» Exercise
Search the material for the word "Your" and report each line where it turns up.

--- START ---

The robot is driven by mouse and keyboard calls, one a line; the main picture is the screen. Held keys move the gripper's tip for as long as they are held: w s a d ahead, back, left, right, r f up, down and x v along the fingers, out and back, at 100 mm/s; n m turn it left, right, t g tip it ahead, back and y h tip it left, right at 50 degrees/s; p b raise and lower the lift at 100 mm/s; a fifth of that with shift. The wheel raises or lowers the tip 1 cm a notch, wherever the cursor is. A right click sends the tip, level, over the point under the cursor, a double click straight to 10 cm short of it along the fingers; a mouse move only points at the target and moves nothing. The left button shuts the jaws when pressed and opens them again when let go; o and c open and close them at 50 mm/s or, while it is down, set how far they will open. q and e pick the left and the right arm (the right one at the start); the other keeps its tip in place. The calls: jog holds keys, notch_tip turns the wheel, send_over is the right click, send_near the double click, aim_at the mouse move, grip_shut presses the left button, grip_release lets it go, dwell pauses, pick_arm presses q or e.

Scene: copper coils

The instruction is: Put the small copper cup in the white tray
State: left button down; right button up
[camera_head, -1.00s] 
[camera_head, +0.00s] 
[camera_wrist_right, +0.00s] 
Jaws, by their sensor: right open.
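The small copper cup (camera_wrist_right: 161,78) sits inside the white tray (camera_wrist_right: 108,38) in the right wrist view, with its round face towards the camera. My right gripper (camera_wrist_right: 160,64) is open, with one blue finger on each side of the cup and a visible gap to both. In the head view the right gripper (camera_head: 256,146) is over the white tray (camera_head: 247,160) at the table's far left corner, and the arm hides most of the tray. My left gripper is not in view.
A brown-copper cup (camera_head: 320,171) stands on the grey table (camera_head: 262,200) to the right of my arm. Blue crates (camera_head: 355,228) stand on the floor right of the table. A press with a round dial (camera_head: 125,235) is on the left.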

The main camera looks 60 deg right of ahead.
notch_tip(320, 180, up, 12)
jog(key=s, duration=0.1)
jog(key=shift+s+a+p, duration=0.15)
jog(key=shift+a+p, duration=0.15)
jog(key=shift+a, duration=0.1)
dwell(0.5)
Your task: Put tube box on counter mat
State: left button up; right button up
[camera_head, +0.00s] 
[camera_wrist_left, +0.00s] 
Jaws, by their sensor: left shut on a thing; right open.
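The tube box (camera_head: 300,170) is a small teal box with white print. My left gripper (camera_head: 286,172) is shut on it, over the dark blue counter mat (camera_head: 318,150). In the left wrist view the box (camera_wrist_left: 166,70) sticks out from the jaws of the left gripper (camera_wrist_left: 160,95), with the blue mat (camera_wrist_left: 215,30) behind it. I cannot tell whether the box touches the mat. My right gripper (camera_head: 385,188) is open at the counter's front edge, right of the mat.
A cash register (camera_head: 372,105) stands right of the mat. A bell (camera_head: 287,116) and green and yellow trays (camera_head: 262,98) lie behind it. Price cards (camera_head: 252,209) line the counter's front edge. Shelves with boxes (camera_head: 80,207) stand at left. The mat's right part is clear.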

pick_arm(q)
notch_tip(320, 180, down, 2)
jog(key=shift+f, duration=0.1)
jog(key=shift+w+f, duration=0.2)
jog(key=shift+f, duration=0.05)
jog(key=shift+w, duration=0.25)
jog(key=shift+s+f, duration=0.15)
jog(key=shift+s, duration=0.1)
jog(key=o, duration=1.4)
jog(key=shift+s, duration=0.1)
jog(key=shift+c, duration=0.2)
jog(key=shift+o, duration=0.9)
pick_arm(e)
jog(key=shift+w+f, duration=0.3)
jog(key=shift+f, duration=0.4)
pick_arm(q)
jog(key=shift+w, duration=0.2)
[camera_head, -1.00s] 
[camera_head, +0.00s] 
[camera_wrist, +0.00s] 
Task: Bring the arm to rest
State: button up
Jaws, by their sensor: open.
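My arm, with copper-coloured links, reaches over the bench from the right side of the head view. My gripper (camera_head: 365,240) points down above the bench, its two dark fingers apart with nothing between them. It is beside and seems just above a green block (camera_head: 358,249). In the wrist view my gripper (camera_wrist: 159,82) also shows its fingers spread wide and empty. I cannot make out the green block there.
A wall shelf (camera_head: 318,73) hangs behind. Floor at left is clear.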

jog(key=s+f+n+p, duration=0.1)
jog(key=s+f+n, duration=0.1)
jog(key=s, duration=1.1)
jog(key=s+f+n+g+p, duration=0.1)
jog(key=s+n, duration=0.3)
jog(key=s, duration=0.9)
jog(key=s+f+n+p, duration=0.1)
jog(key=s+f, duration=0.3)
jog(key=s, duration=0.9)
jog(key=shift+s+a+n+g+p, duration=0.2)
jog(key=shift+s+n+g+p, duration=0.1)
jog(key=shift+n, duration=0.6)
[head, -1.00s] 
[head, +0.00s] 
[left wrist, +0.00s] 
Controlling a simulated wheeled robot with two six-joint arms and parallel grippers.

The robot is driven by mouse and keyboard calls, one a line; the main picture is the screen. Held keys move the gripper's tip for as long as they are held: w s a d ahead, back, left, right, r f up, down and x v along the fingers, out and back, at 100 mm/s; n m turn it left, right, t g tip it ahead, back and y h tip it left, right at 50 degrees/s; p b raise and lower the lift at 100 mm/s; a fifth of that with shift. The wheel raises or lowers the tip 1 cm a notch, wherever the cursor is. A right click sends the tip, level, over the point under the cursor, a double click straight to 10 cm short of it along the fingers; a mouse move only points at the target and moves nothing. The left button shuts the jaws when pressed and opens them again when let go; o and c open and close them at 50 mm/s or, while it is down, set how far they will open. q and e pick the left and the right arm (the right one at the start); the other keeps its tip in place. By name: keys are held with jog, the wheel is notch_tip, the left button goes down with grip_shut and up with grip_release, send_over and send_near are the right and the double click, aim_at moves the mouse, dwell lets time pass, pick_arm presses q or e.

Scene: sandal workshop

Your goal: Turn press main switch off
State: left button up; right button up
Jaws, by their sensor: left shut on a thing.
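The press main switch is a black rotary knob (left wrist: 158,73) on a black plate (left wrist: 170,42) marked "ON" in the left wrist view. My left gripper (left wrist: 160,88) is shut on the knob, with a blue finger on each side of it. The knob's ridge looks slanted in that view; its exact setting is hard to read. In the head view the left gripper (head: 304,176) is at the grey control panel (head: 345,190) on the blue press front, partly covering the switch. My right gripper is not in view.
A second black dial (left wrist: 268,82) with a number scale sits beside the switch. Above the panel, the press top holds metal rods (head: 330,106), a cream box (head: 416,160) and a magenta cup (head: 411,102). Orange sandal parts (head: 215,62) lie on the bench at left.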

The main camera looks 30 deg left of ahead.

--- END ---

» Answer to the problem
Your task: Put tube box on counter mat
Your goal: Turn press main switch off

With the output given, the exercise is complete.